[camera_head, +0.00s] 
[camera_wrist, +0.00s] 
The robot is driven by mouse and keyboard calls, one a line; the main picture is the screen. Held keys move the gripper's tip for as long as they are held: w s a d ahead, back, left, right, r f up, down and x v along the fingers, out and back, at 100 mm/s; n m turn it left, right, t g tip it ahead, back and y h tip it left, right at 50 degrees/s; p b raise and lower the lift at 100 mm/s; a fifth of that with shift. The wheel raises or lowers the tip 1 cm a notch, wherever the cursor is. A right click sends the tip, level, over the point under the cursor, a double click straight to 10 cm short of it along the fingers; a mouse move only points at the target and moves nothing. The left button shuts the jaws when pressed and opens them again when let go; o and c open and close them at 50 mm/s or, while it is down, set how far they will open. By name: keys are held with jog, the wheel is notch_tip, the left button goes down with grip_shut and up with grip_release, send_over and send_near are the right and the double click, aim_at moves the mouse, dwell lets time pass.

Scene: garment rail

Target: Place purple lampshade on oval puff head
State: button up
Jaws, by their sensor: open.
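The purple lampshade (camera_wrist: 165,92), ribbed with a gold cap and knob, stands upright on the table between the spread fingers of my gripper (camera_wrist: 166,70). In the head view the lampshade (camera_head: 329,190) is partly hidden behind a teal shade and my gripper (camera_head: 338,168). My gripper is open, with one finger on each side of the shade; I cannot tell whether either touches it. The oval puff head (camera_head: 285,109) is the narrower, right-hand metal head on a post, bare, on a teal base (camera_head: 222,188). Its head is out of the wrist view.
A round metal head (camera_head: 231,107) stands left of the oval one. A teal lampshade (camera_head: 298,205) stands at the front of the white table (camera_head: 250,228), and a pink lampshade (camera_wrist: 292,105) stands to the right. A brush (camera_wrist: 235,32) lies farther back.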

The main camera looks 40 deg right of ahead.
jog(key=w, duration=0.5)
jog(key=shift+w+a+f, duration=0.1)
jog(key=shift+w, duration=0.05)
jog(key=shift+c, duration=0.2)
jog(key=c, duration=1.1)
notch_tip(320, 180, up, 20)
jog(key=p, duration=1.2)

Goal of the exercise: Quote word for word the lines from the line holding "Target: Place purple" through the line holding "State: button up"; include both of those lines and add nothing.

Final answer:
Target: Place purple lampshade on oval puff head
State: button up

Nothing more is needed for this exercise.